Il y a 100 ans : Une excursion sur l’Ivondro (6)

(Suite.)
Ce qu’il y a de plus irritant encore dans cette négligence voulue qui a fait se détruire le canal d’Ivondro à Tamatave, c’est que cela n’a été fait que pour favoriser la Compagnie des Messageries françaises, concessionnaire du canal des Pangalanes, en obligeant tout le trafic de la vallée de l’Ivondro et du Sud à passer par ses mains.
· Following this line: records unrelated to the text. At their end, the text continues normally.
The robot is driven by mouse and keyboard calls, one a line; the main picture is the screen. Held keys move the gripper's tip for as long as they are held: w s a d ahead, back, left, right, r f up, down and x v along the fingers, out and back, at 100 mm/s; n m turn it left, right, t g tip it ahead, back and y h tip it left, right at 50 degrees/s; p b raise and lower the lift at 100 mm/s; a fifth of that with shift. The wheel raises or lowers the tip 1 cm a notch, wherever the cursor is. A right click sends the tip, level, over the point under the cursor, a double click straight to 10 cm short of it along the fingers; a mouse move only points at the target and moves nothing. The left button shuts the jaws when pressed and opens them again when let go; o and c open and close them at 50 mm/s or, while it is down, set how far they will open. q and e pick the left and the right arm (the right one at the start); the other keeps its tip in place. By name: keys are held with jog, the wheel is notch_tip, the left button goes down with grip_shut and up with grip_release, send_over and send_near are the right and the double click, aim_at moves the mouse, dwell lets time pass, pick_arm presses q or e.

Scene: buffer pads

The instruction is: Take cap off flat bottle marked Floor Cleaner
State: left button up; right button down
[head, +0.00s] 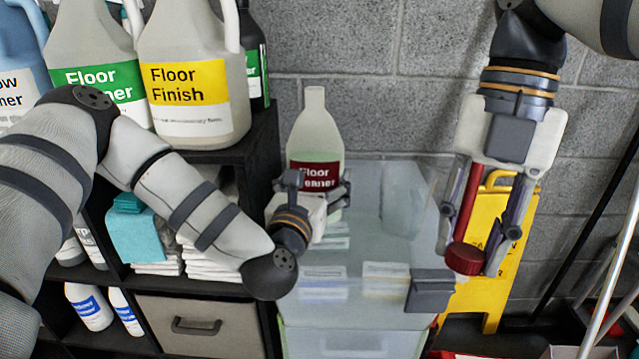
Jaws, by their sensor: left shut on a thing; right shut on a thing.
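The flat bottle (315,135), pale with a dark red label reading "Floor" and part of "Cleaner", stands upright on the translucent bin. Its narrow neck is bare, with no cap on it. My left gripper (318,198) is shut on the lower part of the bottle and hides part of the label. My right gripper (476,245) points down, to the right of the bottle and apart from it. It is shut on a dark red cap (466,259) at its fingertips. A red bar shows above the cap between the fingers.
A black shelf (262,150) at left bears large jugs, including Floor Finish (190,75). The translucent bin (385,190) has free room right of the bottle. A yellow folding sign (490,215) and poles stand at right.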

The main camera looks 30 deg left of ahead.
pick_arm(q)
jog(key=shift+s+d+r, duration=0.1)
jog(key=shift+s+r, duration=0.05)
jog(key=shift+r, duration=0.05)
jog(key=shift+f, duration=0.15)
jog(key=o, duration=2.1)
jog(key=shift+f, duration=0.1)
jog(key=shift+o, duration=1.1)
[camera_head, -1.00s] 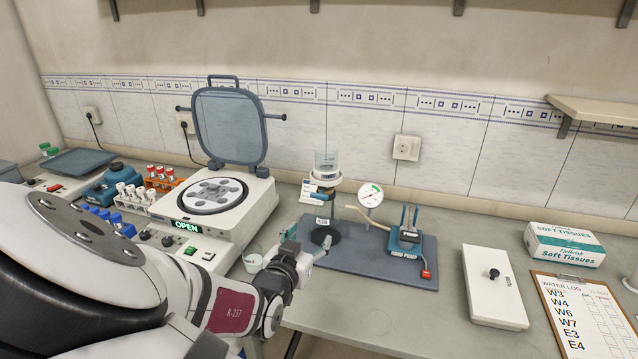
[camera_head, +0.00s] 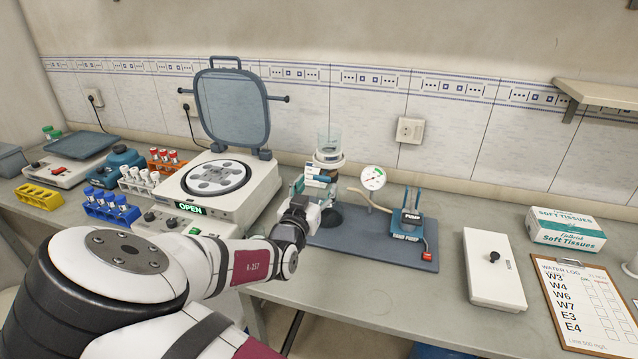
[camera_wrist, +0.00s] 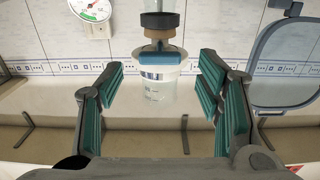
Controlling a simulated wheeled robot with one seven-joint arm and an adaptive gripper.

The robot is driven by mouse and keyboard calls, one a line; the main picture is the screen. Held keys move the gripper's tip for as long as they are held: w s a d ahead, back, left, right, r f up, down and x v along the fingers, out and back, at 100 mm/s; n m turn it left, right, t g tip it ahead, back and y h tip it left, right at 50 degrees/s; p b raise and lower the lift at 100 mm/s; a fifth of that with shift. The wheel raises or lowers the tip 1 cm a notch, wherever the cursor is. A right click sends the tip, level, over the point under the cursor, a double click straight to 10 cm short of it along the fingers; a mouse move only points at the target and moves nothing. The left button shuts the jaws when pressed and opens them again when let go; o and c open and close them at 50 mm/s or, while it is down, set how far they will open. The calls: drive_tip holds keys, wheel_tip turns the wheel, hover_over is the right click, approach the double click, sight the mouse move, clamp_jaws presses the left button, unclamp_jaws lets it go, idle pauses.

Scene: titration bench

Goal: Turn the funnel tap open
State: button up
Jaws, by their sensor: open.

Et cela a été fait en plein dix-neuvième siècle, au mépris de la loi et en violation formelle du contrat intervenu entre la colonie et la Compagnie concessionnaire qui, ayant établi une voie ferrée d’Ivondro à Tamatave, était tenue d’exécuter ce qui est stipulé en l’art. 5 de son cahier des charges, dont la teneur suit :
« Art. 5. – Le concessionnaire sera tenu de maintenir les communications existantes des deux côtés de la voie navigable ou de la voie de fer qu’il établira, au moyen soit de ponts, soit de barques, selon les dispositions qui seront arrêtées par le Gouverneur Général, eu égard aux besoins de la circulation. »
Non seulement elle n’a pas entretenu ce canal en bon état de circulation, mais encore, avec la complicité de l’Administration, elle a défendu d’y passer, tant aux colons qu’aux indigènes, et cela sous menaces de procès-verbaux et de poursuites en justice.
Cette manière d’agir, aussi inique qu’anticoloniale, a-t-elle profité beaucoup à la Cie des Messageries françaises et a-t-elle fait affluer les recettes dans sa caisse ?
Pas le moins du monde ! Elle n’a fait que nuire à ses propres intérêts, tout en ruinant les colons établis dans la zone desservie par elle, obligeant ceux qui ont pu fuir à aller porter ailleurs leur activité et leur intelligence, je ne dis pas leurs capitaux, puisqu’ils partaient ruinés.
Les indigènes en ont fait autant et les villages dans cette zone se sont dépeuplés.
Puis, on criera bien haut que les colons, quand ils se plaignent, ne sont que des grincheux, des êtres insupportables qu’il n’y a pas moyen de contenter.
 (À suivre.)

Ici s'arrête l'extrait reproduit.